Material provided =>
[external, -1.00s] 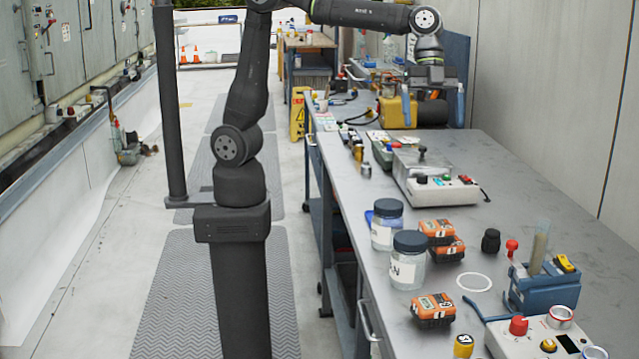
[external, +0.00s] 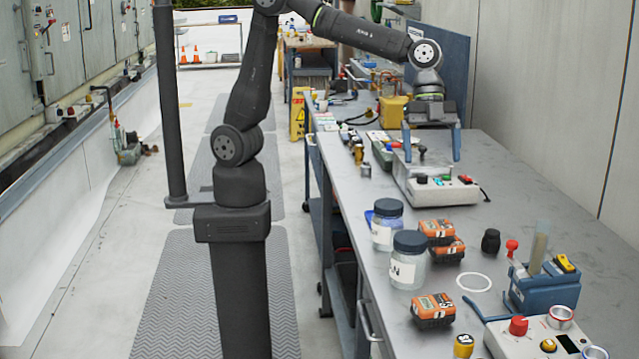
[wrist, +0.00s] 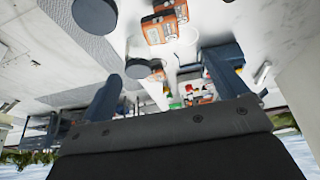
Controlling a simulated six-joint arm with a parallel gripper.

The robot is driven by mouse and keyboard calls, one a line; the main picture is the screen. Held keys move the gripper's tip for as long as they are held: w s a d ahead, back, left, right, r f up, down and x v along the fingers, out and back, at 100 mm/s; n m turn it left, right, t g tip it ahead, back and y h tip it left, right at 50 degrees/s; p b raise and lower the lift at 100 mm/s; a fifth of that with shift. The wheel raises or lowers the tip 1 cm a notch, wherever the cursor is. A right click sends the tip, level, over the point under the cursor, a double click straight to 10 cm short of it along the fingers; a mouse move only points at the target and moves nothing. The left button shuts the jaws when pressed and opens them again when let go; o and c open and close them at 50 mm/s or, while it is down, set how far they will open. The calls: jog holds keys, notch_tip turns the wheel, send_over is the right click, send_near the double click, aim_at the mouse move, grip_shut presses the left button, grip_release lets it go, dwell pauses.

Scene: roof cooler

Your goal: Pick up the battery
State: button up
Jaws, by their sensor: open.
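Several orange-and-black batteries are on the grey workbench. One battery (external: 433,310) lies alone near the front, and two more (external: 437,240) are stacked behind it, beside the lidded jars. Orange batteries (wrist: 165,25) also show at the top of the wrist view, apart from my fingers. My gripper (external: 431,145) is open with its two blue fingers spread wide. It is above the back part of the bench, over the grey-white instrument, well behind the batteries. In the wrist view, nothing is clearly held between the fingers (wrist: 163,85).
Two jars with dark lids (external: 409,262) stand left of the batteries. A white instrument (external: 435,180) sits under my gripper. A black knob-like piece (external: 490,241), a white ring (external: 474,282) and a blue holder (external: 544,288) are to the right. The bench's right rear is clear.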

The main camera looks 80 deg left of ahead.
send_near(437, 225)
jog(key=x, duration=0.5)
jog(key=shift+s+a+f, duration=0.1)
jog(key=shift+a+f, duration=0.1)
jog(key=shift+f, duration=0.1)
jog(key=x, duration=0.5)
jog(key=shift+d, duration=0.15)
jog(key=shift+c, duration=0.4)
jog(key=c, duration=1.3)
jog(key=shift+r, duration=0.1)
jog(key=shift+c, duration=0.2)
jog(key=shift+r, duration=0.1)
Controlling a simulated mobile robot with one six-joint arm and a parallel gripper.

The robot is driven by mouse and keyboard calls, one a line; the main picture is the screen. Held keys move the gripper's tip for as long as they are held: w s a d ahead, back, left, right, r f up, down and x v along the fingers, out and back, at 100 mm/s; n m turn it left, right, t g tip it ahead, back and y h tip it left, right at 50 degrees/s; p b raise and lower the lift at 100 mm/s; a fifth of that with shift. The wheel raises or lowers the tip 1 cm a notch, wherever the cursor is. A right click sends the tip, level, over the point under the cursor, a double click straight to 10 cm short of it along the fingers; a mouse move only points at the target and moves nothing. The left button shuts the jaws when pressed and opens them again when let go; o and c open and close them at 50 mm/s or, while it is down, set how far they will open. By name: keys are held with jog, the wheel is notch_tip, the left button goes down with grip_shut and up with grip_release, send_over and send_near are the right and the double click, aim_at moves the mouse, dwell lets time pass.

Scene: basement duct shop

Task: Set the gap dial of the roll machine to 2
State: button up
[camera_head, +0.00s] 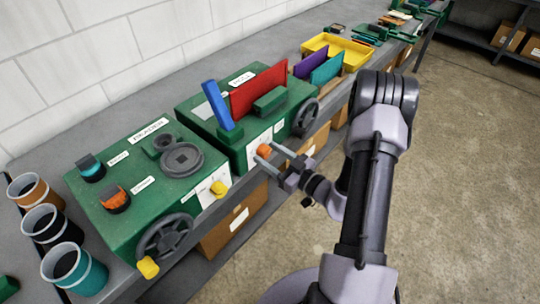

Written instruction =>
Everything from the line with "The main camera looks 80 deg left of ahead." through the end of the records above, and nothing else, is to be quoted exactly; please leave the pictures out.

Task output =>
The main camera looks 80 deg left of ahead.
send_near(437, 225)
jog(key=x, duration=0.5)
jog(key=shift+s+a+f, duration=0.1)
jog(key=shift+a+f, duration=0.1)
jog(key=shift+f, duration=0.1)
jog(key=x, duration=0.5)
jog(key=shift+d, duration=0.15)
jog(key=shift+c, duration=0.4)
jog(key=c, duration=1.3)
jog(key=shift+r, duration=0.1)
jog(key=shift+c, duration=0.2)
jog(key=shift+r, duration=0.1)
Controlling a simulated mobile robot with one six-joint arm and a parallel gripper.

The robot is driven by mouse and keyboard calls, one a line; the main picture is the screen. Held keys move the gripper's tip for as long as they are held: w s a d ahead, back, left, right, r f up, down and x v along the fingers, out and back, at 100 mm/s; n m turn it left, right, t g tip it ahead, back and y h tip it left, right at 50 degrees/s; p b raise and lower the lift at 100 mm/s; a fifth of that with shift. The wheel raises or lowers the tip 1 cm a notch, wherever the cursor is. A right click sends the tip, level, over the point under the cursor, a double click straight to 10 cm short of it along the fingers; a mouse move only points at the target and moves nothing. The left button shuts the jaws when pressed and opens them again when let go; o and c open and close them at 50 mm/s or, while it is down, set how far they will open. By name: keys are held with jog, the wheel is notch_tip, the left button goes down with grip_shut and up with grip_release, send_over and send_near are the right and the double click, aim_at moves the mouse, dwell lets time pass.

Scene: basement duct shop

Task: Set the gap dial of the roll machine to 2
State: button up
[camera_head, +0.00s] 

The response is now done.